Sausage dogs are among the cutest creatures in existence, no doubt. Just look at this majestic unit:
Credit: Igor Bredikhin via Wikipedia
Corgis and Basset Hounds are two other sausage dogs in contention for ultimate sausage-ness, but which of these sausage dogs are objectively closer to the sausage ideal? Where do other dog breeds fall on the sausage-ness spectrum? These are important questions that need answering.
The most important metric to consider when measuring sausage-ness is, of course, the side profile of the dog: is it longer than it is tall? We can use the ratio of (back) length to height to compare dogs on this metric. I'm going to call this ratio the
S-index in my code, but you can call it sausage-ness if you like.

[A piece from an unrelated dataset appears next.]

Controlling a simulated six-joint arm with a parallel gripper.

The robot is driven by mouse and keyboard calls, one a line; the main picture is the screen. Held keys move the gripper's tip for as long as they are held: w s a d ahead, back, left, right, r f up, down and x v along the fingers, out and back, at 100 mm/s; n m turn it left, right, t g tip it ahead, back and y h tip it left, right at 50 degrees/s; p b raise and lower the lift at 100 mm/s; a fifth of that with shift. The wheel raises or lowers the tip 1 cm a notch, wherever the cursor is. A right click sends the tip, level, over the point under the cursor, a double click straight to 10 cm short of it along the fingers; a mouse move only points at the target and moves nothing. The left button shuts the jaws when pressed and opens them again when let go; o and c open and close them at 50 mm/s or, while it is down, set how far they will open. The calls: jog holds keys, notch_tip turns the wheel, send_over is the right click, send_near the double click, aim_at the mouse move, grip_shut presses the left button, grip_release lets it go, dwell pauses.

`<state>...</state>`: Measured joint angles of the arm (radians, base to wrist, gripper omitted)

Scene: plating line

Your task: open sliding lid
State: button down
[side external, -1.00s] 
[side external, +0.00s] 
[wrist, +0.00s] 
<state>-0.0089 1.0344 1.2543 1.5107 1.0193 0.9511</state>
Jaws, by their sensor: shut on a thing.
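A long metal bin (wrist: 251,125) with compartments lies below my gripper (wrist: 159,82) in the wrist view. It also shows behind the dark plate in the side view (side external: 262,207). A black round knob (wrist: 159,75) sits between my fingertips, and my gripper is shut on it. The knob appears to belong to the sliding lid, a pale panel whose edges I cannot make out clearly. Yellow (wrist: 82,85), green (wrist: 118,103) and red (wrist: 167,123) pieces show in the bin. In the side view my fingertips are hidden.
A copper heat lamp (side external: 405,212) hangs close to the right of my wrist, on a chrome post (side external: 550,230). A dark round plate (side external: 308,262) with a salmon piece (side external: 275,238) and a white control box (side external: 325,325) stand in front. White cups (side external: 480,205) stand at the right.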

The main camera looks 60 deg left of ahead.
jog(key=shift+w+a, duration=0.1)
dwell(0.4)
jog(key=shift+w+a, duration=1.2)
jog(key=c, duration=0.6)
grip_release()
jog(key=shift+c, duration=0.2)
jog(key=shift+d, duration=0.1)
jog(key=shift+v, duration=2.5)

import matplotlib.pyplot as plt
import pandas as pd
import seaborn as sns
It's surprisingly difficult to find morphometric data for dog breeds. The American Kennel Club provides height and weight information but not back length, which is crucial in determining S-index. The authors of this paper collected a large variety of measurements, including back length, but they haven't supplied any raw data. If this were a proper scientific study, I'd have to contact the authors with a request for data, but I've already invested more time than I should in this study of sausage dogs, so here we go.

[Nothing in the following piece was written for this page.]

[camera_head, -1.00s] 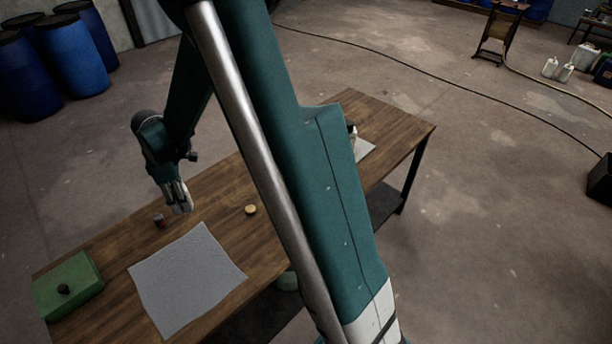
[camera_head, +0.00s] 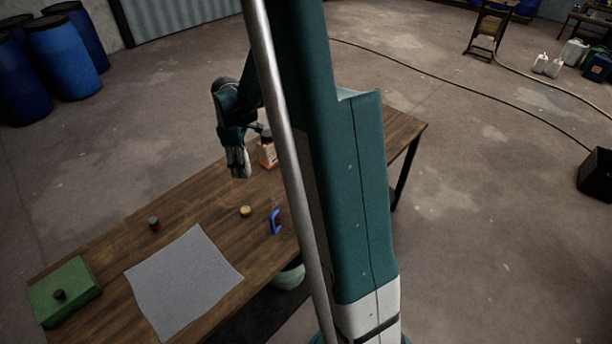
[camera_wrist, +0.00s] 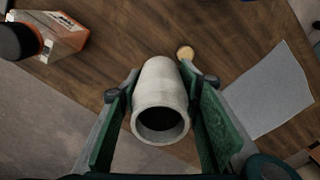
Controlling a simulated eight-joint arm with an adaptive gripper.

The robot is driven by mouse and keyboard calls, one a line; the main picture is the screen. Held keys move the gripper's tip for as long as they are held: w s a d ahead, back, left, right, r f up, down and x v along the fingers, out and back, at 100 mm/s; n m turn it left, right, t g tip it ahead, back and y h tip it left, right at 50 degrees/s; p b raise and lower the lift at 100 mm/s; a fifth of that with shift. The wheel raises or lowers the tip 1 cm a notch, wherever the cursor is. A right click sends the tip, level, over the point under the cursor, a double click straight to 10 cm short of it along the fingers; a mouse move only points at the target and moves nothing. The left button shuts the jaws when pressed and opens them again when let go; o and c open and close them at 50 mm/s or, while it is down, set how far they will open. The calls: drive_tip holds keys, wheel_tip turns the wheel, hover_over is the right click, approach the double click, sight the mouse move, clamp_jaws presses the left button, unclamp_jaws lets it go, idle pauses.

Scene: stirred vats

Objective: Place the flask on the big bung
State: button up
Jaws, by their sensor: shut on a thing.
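My gripper (camera_wrist: 160,105) is shut on a pale grey, hollow, tapered vessel, which looks like the flask (camera_wrist: 162,85). Its open dark mouth faces the wrist camera, with a green finger on either side. In the head view my gripper (camera_head: 239,172) hangs above the table's far side. A small round tan piece (camera_head: 246,211) lies on the table, below and apart from the gripper; it also shows beyond the flask in the wrist view (camera_wrist: 185,53). A small dark reddish cylinder (camera_head: 154,223) stands farther left. I cannot tell which of these is the big bung.
An orange-and-white bottle (camera_head: 267,154) with a dark cap stands close to my gripper's right. A blue curved object (camera_head: 276,222) is right of the tan piece. A grey cloth (camera_head: 184,285) and a green box with a dark knob (camera_head: 65,290) occupy the wooden table's (camera_head: 110,245) left.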

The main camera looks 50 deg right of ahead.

The design-focused website dimensions.com does provide back lengths. Instead of the withers height which is used by the American Kennel Club, height in the rest of this notebook refers to standing height. This is simply because I don't currently have the time to collect the withers height. Using withers height would probably give us a better indicator of sausage-ness.
Note that this website doesn't cite the source of their data, so take this otherwise scientifically rigorous study of sausage dogs with a large heap of salt. Only 51 dog breeds are available here, which is an okay but rather modest sample size. Furthermore, only minimum and maximum values are provided, so I had to settle with using mid-range as a measure of central tendency.
I collected the necessary data from dimensions.com and stored them in a csv file. All measurements are in metric units. No cleaning necessary, which is always nice!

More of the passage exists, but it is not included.